Community Bankers Association of Illinois

Address of Chairman-elect - Robin Loftus

My fellow community bankers and guests, I appreciate the opportunity to serve as your chairman during the 36th year of this dynamic organization. I am also honored to serve as the first female chairman in CBAI history, and I look forward to the coming year.

I commend and admire Cindy Blankenship for not only having served as chairman of her state association in Texas but for also rising through the chairs to lead ICBA, the largest financial institution trade association in America. Thanks for all you do for community banking.

I graduated from college in 1974, the same year this association was incorporated. My banking career now spans 34 years, during which time I have worked for a large regional bank as well as two community banks. I can tell you that the personal rewards and satisfaction have been far greater in community banking. I know this profession can certainly be challenging and frustrating at times, but as Chairman Hesker said last year, we community bankers make a "total commitment" to serve our customers and local communities, and that, in turn, generates a high level of satisfaction.

With your support, I pledge to you that I will do my best to capably serve our profession in these trying times.

That brings me to my top priority as your new chairman. It's the elephant in the room and the single biggest unresolved regulatory issue that Chairman Hesker mentioned earlier: the too-big-to-fail dilemma. Too big has failed and it has impacted all of us. I believe that proper resolution of this issue is essential to the survival of community banks and our nation.

Unfortunately, the financial crisis magnified the problem when regulators hastily arranged mega mergers that resulted in the four largest banks now controlling a record 46% of all U.S. banking assets, and issuing half the mortgages and two-thirds of all credit cards.

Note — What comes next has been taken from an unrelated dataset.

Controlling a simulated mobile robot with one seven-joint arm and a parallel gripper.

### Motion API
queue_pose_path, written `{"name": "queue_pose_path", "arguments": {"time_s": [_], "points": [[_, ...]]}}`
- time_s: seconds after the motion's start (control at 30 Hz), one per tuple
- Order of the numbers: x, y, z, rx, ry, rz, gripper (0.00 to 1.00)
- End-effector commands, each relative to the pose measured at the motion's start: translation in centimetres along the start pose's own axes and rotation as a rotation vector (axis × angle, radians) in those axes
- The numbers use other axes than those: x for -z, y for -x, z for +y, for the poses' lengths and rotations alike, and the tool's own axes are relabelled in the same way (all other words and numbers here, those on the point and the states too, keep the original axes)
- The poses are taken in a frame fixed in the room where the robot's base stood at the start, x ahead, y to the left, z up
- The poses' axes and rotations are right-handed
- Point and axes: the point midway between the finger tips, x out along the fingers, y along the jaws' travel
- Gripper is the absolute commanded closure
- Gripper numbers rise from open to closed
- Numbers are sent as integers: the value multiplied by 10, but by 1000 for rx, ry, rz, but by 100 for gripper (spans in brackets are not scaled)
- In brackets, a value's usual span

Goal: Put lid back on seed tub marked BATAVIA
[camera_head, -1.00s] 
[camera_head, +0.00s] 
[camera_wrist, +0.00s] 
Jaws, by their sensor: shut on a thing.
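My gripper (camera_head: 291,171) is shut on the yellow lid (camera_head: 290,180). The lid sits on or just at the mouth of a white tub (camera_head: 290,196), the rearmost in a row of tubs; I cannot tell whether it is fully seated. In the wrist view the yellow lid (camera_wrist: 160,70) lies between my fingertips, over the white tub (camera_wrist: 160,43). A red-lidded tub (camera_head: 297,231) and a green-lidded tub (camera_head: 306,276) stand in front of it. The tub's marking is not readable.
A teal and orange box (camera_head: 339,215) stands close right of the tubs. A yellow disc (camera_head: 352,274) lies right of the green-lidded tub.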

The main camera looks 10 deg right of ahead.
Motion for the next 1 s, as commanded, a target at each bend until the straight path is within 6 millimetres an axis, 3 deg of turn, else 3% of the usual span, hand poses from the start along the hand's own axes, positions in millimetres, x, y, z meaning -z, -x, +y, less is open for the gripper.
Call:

The time has come to resolve too-big-to-fail once and for all. For the sake of our children and our children's children, we must do it now and we must get it right because, with our federal debt now growing at $3 million per minute and unfunded liabilities now in excess of 100 trillion dollars, our nation cannot afford another financial crisis of this magnitude.

Here's an insightful description of the financial crisis that I would like to share with you:

"Every now and then ... the credit system expands to full luxuriance... men relate their dreams and projects to the ignorant and credulous... and set them maddening after shadows. If this delusion could always last, life would indeed be a golden dream; but the delusion is as short as it is brilliant." This passage was written by Washington Irving in 1719 regarding the speculative disaster known as the Mississippi Bubble which led to an 18th Century stock market crash in France. My point here is that speculative episodes are peppered throughout history, and we must find ways to temper this human tendency. I know we cannot craft laws that eliminate greed, but we can at least discourage it and minimize its harmful consequences.

There are several notable people who share this concern. FDIC Chairman Sheila Bair said that finding a solution to the too-big-to-fail problem is her top priority.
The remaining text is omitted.